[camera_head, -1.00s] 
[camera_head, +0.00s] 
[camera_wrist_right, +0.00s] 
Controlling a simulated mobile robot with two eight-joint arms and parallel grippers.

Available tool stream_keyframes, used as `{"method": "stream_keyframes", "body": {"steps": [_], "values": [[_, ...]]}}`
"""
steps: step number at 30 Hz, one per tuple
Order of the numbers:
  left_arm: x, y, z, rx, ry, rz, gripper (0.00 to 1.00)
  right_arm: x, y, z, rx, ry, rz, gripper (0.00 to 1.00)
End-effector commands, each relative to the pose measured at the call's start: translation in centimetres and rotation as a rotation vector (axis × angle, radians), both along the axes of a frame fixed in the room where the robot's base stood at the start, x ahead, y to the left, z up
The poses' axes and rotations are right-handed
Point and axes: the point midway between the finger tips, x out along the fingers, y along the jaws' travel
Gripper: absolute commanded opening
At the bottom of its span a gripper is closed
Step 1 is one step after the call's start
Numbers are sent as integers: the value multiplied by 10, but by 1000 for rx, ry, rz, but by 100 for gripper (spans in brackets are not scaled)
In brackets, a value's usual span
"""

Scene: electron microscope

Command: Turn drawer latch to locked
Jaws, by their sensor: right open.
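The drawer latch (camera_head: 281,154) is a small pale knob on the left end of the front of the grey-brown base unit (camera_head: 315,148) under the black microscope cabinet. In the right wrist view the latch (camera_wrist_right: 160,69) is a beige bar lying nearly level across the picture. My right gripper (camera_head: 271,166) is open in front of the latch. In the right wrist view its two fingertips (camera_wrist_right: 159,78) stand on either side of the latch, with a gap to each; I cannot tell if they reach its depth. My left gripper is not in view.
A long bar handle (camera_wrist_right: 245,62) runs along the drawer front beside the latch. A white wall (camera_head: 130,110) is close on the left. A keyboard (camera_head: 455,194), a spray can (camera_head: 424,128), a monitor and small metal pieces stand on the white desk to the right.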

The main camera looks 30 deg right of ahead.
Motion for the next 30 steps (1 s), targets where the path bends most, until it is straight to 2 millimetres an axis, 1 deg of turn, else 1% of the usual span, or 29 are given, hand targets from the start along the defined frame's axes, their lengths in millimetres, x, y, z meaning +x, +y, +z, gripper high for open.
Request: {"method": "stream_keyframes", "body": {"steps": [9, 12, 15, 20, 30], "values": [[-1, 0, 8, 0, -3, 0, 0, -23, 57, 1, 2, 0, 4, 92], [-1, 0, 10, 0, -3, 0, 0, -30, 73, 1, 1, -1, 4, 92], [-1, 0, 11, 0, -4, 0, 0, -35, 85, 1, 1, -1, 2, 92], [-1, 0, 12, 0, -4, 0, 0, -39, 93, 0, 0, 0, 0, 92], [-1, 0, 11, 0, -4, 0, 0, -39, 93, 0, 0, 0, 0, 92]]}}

──────────────────────────────

JOB: The lines to be given again exactly are those from the one containing "Order of the" up to and including the one containing "right_arm: x, y, z, rx, ry, rz, gripper".

TASK ANSWER:
Order of the numbers:
  left_arm: x, y, z, rx, ry, rz, gripper (0.00 to 1.00)
  right_arm: x, y, z, rx, ry, rz, gripper (0.00 to 1.00)

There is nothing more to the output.